## WHAT IS EXPECTED
Narrow the data below down to the lines containing "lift".

## PROVIDED MATERIAL

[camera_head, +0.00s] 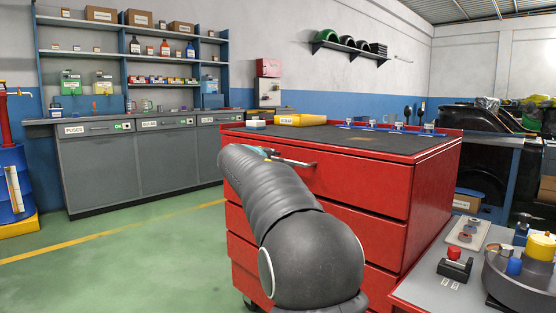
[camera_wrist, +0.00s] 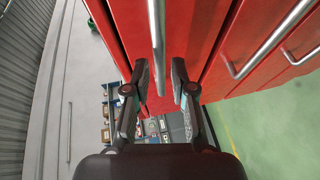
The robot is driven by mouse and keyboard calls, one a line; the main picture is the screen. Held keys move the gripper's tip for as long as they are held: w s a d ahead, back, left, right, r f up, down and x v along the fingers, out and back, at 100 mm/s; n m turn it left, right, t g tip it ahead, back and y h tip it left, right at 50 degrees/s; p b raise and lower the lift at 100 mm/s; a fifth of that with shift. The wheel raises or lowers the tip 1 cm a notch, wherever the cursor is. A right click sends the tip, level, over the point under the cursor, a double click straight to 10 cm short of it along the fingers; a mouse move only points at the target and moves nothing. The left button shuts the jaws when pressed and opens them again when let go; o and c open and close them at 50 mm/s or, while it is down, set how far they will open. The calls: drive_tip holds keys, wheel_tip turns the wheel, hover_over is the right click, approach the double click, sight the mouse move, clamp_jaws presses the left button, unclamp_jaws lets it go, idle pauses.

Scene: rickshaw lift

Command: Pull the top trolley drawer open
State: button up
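The red trolley (camera_head: 432,190) stands in front of me, with its top drawer (camera_head: 360,184) just under the dark top; its front looks flush with the trolley. The metal handle of that drawer (camera_head: 296,162) sticks out beside my arm, and in the wrist view the handle bar (camera_wrist: 157,40) runs down between the fingertips. My gripper (camera_wrist: 160,80) is open, one finger on each side of the bar, with a visible gap at both sides. In the head view my arm hides most of the gripper (camera_head: 262,152) and part of the drawer fronts.
Lower drawers with their own handles (camera_wrist: 270,40) lie beside the top one. A grey table (camera_head: 425,290) with parts stands at the right. Green floor (camera_head: 130,255) is clear at the left.

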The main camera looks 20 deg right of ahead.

## OUTPUT FOR THIS TASK
The robot is driven by mouse and keyboard calls, one a line; the main picture is the screen. Held keys move the gripper's tip for as long as they are held: w s a d ahead, back, left, right, r f up, down and x v along the fingers, out and back, at 100 mm/s; n m turn it left, right, t g tip it ahead, back and y h tip it left, right at 50 degrees/s; p b raise and lower the lift at 100 mm/s; a fifth of that with shift. The wheel raises or lowers the tip 1 cm a notch, wherever the cursor is. A right click sends the tip, level, over the point under the cursor, a double click straight to 10 cm short of it along the fingers; a mouse move only points at the target and moves nothing. The left button shuts the jaws when pressed and opens them again when let go; o and c open and close them at 50 mm/s or, while it is down, set how far they will open. The calls: drive_tip holds keys, wheel_tip turns the wheel, hover_over is the right click, approach the double click, sight the mouse move, clamp_jaws presses the left button, unclamp_jaws lets it go, idle pauses.
Scene: rickshaw lift

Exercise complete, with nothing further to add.